Longe de ser apenas mais um confronto intraesquerda, o ataque foi uma tentativa estratégica de demarcar território. Quem detém o espaço físico do Politécnico não gerencia somente um campus; reivindicam o significado de sua história e, com ela, o horizonte futuro da luta social. A ARAS passou anos impondo a sua dominância dentro de setores do movimento estudantil universitário, reproduzindo uma postura autoritária análoga à postura hegemônica do Partido Comunista Grego (KKE) no campo sociopolítico mais amplo: a insistência no controle organizacional, a fiscalização da dissidência e a fala de décadas, adotada tanto pelo KKE quanto pelos liberais, de que os manifestantes são ‘destruidores de unidade’ ou agentes policiais disfarçados.

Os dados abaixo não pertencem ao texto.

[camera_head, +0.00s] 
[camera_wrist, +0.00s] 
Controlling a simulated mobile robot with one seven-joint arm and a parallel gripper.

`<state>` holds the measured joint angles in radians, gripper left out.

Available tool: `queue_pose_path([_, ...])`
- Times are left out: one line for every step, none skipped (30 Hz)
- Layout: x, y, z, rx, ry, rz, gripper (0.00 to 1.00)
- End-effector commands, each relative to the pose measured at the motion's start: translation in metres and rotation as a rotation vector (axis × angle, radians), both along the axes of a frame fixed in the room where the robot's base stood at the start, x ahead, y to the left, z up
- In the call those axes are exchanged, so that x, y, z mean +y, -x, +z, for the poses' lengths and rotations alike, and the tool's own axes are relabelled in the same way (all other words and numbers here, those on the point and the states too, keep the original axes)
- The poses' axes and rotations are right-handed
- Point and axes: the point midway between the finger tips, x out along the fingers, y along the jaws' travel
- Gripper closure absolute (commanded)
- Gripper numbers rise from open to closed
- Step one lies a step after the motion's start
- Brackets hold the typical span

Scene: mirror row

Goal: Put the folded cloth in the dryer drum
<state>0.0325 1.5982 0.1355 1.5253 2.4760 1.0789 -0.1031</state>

O ataque pertence a um ciclo mais longo de desilusão, repressão e decadência política. Uma geração amadureceu após a revolta juvenil de 2008, momento que aterrorizou a classe política, apenas para assistir à longa desilusão dos anos do SYRIZA se desenrolar: esperança evaporando, energia do movimento traída e o ‘governo de esquerda’ encolhendo para uma gestão tecnocrática. O que se seguiu foi o retorno triunfante da direita, armada com uma TINA (‘não há alternativa’) e uma postura de contrainsurgente direcionada diretamente aos movimentos que abalaram o país, em 2008, e durante os anos do memorando. Nos últimos anos, as autoridades policiais têm atacado cada vez mais as ocupações políticas, inclusive dentro de campi universitários com a cooperação das administrações acadêmicas.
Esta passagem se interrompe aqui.